Added to this is workers’ anger over the so-called “slave law.” Above all, the Orban government has used this law to respond to the needs of the auto industry. The law raises the number of possible overtime hours from 250 to 400 a year. For public sector employees, it means an increase in daily working hours from 8 to 9 hours and a reduction of five days leave per year.

The strikers held a rally in front of the parliament in Budapest and called for a demonstration on May 1. They were supported by numerous workers and young people. According to media reports, the strike met with great popular sympathy.

Audi workers in Györ in western Hungary have partially achieved their demand for an increase in wages. When production in several European locations was threatened, the carmaker agreed to an 18 percent increase in wages and the Audi internal union AHFSZ broke off the strike. Previously, workers at the Daimler plant in Kecskemét had won an increase in wages of over 20 percent. The stoppages by Hungarian workers are part of a growing strike movement throughout Eastern Europe. In recent years, auto workers in Romania, Serbia and Slovakia have also been on strike.

On Tuesday, workers at Korean tire manufacturer Hankook in Dunaújváros, where 3,400 workers are employed, went on strike. In the face of extremely low wages and onerous working conditions, they are demanding an 18 percent salary increase, an extra month’s salary and additional bonuses. Last week they held a two-hour protest strike. As a result, management offered a low wage increase, which was rejected. Hankook has been producing tyres in Hungary since 2007.

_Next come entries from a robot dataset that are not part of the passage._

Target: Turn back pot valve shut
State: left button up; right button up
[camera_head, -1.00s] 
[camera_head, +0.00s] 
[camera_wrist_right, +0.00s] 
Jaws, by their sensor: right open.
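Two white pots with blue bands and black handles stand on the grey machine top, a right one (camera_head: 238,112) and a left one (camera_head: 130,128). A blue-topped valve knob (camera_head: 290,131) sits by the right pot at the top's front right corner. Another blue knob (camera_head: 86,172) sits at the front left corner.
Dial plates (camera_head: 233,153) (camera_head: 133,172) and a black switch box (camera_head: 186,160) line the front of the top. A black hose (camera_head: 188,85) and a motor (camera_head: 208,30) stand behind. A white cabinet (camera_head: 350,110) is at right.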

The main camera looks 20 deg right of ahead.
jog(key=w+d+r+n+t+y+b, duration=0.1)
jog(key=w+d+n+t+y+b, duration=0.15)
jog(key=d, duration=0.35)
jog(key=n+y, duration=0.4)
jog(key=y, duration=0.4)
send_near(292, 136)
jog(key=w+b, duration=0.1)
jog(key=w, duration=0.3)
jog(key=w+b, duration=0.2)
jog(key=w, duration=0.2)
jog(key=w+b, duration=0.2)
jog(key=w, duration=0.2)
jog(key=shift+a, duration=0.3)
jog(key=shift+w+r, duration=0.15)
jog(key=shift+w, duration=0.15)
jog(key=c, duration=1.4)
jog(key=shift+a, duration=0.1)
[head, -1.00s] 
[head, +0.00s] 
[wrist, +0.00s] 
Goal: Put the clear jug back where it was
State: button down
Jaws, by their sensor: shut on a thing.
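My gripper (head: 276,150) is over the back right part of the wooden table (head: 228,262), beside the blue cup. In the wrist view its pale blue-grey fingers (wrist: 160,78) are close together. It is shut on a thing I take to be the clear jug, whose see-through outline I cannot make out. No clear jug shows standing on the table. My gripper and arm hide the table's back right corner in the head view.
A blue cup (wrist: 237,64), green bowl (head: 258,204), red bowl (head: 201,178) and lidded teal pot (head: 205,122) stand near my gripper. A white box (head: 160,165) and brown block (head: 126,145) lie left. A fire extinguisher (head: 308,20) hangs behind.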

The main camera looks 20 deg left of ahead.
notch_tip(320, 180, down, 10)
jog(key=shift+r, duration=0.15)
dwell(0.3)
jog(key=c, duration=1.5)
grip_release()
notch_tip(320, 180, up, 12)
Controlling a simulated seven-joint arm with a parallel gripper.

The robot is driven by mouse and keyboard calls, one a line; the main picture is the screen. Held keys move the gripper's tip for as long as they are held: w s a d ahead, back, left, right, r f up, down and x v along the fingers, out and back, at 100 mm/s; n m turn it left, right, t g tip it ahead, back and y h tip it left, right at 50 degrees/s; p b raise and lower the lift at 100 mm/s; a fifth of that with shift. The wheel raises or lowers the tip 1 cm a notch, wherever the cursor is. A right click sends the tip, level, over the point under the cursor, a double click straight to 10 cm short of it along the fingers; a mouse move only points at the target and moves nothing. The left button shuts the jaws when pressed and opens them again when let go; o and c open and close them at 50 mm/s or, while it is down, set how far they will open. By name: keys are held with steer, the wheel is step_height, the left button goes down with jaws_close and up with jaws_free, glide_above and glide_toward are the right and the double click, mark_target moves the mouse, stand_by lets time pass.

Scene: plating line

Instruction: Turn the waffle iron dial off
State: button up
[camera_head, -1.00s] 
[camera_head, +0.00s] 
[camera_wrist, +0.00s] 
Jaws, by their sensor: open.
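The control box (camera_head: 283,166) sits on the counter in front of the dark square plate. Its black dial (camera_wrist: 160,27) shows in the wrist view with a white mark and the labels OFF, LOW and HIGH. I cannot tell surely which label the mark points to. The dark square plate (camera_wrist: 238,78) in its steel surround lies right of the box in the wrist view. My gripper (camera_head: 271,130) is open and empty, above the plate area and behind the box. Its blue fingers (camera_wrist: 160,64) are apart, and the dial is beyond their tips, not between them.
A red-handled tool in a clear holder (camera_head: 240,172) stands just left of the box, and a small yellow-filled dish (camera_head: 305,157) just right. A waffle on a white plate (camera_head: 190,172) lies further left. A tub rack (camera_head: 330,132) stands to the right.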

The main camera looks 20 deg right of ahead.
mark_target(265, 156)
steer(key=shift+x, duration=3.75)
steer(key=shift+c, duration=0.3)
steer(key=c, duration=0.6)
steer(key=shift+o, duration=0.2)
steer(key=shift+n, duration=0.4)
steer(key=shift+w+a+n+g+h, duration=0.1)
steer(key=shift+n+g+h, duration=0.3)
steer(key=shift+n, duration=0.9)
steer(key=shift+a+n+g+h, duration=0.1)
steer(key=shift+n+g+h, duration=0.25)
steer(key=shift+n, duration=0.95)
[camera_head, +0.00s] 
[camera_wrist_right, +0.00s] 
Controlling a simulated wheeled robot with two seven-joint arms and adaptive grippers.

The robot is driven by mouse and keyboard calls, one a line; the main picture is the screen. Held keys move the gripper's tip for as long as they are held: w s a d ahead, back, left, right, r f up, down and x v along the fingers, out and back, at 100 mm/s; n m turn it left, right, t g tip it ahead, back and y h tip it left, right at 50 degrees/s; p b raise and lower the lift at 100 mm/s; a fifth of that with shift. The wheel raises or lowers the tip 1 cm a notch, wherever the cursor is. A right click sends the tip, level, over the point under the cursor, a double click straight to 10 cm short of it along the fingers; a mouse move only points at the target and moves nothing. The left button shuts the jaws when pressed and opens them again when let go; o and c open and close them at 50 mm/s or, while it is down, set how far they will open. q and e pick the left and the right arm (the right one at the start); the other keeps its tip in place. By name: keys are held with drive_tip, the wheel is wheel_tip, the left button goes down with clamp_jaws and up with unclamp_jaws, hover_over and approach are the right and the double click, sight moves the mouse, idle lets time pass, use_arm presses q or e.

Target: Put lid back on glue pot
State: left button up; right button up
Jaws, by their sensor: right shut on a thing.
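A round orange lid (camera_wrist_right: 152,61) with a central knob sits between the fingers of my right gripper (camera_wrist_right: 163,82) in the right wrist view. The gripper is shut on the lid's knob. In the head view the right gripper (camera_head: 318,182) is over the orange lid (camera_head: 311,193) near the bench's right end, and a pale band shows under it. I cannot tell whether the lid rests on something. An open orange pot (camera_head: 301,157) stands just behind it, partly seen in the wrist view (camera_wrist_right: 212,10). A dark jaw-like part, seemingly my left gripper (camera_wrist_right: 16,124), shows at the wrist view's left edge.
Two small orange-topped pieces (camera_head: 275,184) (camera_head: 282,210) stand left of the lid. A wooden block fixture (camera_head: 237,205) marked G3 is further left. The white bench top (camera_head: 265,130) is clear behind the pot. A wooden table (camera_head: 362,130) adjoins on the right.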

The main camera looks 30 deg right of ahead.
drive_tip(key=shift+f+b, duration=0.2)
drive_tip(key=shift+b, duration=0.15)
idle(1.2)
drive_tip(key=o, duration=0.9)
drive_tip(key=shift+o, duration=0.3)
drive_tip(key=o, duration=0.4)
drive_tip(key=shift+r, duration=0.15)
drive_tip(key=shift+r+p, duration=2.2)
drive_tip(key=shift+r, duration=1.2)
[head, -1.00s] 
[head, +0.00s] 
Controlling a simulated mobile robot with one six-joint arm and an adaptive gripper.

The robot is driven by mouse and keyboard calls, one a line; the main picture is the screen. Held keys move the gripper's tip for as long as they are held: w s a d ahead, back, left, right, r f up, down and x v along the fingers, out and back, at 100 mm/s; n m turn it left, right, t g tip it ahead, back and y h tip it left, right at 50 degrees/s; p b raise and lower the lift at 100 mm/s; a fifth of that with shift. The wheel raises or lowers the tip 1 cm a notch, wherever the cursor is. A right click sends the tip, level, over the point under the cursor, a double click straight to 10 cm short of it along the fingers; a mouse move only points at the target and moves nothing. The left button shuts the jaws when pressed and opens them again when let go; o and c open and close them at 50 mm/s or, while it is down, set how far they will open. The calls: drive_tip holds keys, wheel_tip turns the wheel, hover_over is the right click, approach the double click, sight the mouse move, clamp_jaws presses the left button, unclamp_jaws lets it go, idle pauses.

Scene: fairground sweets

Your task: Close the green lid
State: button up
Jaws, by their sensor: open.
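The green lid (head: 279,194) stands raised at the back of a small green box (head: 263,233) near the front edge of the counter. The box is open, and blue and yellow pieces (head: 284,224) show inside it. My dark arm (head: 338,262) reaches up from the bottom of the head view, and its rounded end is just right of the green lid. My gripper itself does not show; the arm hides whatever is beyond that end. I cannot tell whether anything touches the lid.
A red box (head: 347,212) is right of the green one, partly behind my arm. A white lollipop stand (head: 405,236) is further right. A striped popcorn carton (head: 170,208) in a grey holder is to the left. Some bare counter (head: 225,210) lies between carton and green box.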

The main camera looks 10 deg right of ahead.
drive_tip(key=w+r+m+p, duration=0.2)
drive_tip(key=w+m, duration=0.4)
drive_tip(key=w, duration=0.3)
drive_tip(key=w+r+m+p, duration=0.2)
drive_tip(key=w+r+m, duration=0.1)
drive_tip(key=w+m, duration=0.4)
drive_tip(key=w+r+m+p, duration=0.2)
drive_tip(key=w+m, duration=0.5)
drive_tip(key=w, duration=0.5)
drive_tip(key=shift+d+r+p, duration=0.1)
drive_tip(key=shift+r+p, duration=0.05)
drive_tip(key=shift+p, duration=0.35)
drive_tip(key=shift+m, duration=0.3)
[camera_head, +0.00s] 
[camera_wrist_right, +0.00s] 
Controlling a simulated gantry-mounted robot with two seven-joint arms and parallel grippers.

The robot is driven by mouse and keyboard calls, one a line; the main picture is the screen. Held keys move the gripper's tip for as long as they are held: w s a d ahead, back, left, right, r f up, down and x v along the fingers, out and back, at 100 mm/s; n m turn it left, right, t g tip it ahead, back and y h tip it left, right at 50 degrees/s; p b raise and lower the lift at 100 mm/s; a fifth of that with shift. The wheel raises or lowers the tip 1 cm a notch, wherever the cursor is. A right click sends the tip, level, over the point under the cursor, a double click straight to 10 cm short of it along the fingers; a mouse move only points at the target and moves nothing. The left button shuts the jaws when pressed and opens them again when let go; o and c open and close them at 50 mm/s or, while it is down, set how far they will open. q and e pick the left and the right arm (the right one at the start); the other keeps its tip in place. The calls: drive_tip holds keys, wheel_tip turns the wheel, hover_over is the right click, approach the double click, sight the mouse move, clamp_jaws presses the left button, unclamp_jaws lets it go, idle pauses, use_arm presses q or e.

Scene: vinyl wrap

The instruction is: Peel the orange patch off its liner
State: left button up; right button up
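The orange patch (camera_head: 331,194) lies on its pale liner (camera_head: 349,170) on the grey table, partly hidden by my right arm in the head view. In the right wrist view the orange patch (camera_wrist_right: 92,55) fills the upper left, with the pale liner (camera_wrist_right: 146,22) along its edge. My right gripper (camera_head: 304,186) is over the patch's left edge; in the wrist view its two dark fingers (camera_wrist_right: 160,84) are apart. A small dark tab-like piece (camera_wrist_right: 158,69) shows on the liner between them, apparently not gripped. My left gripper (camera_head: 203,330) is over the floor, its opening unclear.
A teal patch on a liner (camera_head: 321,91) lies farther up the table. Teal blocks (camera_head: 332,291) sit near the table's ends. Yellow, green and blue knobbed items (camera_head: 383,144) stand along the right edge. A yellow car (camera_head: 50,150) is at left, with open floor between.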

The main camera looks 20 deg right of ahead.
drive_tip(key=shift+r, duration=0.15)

Other automotive suppliers are also affected by strikes. At Westcast in Oroszlány, 1,500 workers held a two-hour protest strike calling for a wage increase of 18 percent. They threatened to shut down operations if management failed to meet their demands.

Workers at German auto parts supplier Conti in Veszprém also supported their demand for more wages by holding a protest strike. At a Bosch Group plant in Miskolc, the ETMOSz union organized a protest strike with more than 500 participants. They are demanding a 12 percent salary increase and other salary components that are usual for workers at the company in other countries.

Other plants are also threatened with strikes. As a result, carmaker Suzuki has already announced that it will not apply the government’s new labour code, to avoid protests. Previously, the Esztergommassiv factory came under criticism after a worker who tried to build a union in the factory was fired.

The strikes must be seen in the context of the increasing social crisis in Hungary. Despite official claims of full employment, the country is one of the poorest in the EU. The differences between the city and the countryside are enormous. In villages, 40 percent of people live below the subsistence level, and the average net wage is just under €700.

The health and education systems face collapse. Well-educated young people are moving abroad in search of a future, for example to Austria or Germany. In the meantime, there are huge campaigns in industry to recruit workers from the Balkans or Ukraine.

At the same time, the government promises to further improve business conditions by keeping wages and taxes low. According to statistics agency Eurostat, in 2017 an average working hour in Hungary cost around €9; by comparison, the rate in Germany was €34.

For example, automotive supplier Bosch recently announced plans to massively expand its plant in the northeastern city of Hatvan. According to Die Zeit, electronic components will be produced there from 2020. With a total investment of around €30 million, the government in Budapest is investing just under €4 million. Hungary offers the “lowest corporate taxes EU-wide,” said Foreign and Foreign Trade Minister Péter Szijjártó at a press conference with Bosch management.

The Munich-based carmaker BMW also announced last year it planned to open a new plant in the eastern part of Debrecen. The total investment there is around €1 billion. This project, too, is being supported by the Hungarian state and local authorities, which want to spend more than €500 million on the necessary expansion of road infrastructure and similar projects. As the napi.hu web site reports, the government plans to invest more than €400 million over the next few years to this end.

As workers become more and more involved in struggles, the unions are trying to stop a broad movement at all costs. Especially the MKKSZ, which has called for the strikes in the public sector, is known for its subservience to the government. Union representatives had earlier stated that a general strike in Hungary was not possible. After tens of thousands took to the streets at the end of last year against the government and the labour code, the unions are now not calling for further protests.

Instead, they are openly revealing how far to the right they really stand. On the Hungarian national holiday, opposition parties and unions jointly demonstrated against the Orban government on Friday in central Budapest. Significantly, the campaign commemorating the 1848-49 revolution was organised under the motto, “National Unity.” Representatives of the ultra-right Jobbik party, the Social Democrats and the unions sang the national anthem together.